Why is Baseball Destroying the Word "Epic"?

I like Major League Baseball a lot. But I do not like its new marketing campaign, “MLB Always Epic.” At all. This is because I like the word “epic.” Or I used to, at least. But now it doesn’t mean anything any more, and the new MLB television commercials are the most glaring examples of that fact that I’ve seen.

I don’t mean to be a prig. Language is fluid, the meanings and usages of words change over time, and I’m fine with that. I even like it. But it still makes me a little sad to see a word go from specificity to vagueness, to watch all its power drained away just because a nation of fraternity brothers did bong hits and watched The Return of the King. (That’s my guess as to how this started.)

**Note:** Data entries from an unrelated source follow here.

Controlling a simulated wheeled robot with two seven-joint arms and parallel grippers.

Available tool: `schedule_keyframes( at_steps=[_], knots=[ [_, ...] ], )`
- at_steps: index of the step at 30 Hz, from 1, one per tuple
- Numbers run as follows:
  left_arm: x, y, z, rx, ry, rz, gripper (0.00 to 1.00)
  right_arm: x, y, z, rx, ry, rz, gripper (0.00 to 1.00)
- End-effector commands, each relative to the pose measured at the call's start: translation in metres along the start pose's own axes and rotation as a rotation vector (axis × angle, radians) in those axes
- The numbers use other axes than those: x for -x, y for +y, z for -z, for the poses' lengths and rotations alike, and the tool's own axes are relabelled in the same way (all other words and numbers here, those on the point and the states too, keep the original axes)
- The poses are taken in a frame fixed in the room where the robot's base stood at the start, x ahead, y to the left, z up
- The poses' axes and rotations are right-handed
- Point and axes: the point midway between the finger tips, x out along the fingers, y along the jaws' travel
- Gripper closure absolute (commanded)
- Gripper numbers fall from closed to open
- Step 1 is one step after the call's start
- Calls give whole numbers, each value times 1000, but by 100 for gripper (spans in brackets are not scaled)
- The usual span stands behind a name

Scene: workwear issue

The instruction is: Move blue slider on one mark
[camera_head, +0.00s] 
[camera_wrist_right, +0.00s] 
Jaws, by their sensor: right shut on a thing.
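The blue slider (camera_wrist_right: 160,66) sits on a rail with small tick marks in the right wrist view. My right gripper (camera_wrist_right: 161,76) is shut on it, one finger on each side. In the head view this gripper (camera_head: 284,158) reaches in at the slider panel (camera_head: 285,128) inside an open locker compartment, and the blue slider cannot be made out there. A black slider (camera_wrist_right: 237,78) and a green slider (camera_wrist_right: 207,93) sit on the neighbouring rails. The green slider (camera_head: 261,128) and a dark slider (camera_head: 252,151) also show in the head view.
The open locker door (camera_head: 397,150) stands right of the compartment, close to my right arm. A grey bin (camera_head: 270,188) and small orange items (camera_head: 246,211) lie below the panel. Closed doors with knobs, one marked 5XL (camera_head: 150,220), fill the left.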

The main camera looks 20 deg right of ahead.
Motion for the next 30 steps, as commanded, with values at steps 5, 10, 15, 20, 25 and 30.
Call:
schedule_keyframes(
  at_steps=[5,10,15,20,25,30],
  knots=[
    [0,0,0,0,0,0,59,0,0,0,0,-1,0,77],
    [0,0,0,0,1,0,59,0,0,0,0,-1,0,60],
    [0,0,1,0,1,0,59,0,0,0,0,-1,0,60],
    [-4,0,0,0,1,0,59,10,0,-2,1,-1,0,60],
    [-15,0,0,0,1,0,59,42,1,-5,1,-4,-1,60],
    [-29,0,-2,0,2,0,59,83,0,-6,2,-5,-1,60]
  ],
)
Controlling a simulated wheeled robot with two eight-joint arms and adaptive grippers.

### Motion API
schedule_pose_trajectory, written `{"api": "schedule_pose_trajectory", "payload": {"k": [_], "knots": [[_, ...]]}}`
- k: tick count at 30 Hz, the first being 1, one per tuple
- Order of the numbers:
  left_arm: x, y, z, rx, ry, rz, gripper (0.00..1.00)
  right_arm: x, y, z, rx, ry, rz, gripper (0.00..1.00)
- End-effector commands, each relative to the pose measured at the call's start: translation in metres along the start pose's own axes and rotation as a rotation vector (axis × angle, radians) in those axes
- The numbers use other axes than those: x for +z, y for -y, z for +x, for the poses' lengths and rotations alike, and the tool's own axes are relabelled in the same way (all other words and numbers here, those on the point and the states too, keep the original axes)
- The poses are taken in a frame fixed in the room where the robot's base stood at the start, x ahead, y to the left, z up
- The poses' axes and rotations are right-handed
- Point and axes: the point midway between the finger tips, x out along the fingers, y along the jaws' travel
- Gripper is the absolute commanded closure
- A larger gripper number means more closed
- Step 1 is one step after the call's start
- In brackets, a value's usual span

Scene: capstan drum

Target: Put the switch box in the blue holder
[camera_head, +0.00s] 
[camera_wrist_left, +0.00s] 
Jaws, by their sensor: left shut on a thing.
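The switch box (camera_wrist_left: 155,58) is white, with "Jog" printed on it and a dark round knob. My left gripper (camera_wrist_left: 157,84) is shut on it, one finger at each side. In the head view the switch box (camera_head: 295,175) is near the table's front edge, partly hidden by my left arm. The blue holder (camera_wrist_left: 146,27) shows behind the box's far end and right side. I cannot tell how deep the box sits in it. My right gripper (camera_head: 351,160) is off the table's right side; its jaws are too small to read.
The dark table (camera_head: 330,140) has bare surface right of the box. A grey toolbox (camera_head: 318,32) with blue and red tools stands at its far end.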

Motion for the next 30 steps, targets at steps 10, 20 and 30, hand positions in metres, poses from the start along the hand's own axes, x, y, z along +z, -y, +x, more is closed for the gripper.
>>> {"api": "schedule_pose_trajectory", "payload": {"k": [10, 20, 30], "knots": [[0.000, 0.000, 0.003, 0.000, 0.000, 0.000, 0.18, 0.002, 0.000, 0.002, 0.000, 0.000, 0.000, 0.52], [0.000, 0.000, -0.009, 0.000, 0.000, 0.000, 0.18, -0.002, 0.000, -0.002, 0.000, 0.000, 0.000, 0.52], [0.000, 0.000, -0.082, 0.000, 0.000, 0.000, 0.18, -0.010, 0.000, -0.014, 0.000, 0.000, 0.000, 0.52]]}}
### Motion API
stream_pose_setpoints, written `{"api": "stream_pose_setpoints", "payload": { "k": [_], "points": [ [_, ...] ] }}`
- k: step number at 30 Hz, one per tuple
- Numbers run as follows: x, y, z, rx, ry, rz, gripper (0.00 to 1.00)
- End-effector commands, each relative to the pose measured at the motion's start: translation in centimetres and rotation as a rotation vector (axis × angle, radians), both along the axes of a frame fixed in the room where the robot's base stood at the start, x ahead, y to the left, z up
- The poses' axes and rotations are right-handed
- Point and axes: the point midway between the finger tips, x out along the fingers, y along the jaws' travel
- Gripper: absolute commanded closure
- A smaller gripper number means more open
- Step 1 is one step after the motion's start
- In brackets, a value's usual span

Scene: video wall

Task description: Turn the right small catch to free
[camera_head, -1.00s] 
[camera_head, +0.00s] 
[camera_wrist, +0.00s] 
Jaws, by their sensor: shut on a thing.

I came to like the word “epic” when I was young and reading the The Lord of the Rings and listening to Led Zeppelin songs like “Kashmir” and “Achilles Last Stand” all the time. (And as I understand it, the word bears connotation to some even earlier examples of cultural achievement!) I learned that it was meant to describe something heroic and grand in scope, something long — a story taking place over many years, and many miles, and involving lots of characters. And I’m sure part of the reason I liked it was because it sounded as sharp as Aragorn’s sword itself. (“Anduril” — Sindarin for “Flame of the West.”)

You know what I think the word epic would not describe? A beard.

Or a baseball pitcher’s arm.

Or, most confusingly of all, someone’s name.

I mean, I understand that all these things might be accurately described by one of the aspects of the word. Brian Wilson’s beard is pretty long, I guess. I suppose Felix Hernandez’s arm could be described as “heroic” (although, I don’t much like that it would be). “Ubaldo Jimenez” does, technically, include a lot of characters. But not that many.

But something described as being epic ought to display much more than just one aspect of the word. It ought to encompass its full meaning. The fewer things described with a word, the more specific we are with our use of it, the greater the impact the word has. By playing it so loose with meaning, MLB is wasting a good strong word and contributing to the dilution of language. I know they’re not the first — as I’ve said, I’ve heard the youngs using “epic” as a synonym for “awesome,” for a while now. But soon it will just be (as awesome is, pretty much) a synonym for “cool,” or “good.” And then the way that people say things like, “Oh, cool, it’s warm out,” people will say, “Oh man, I just read this haiku about a single drop of water dropping of a single leaf and landing with a slight ripple in a small pond. It was EPIC!!!”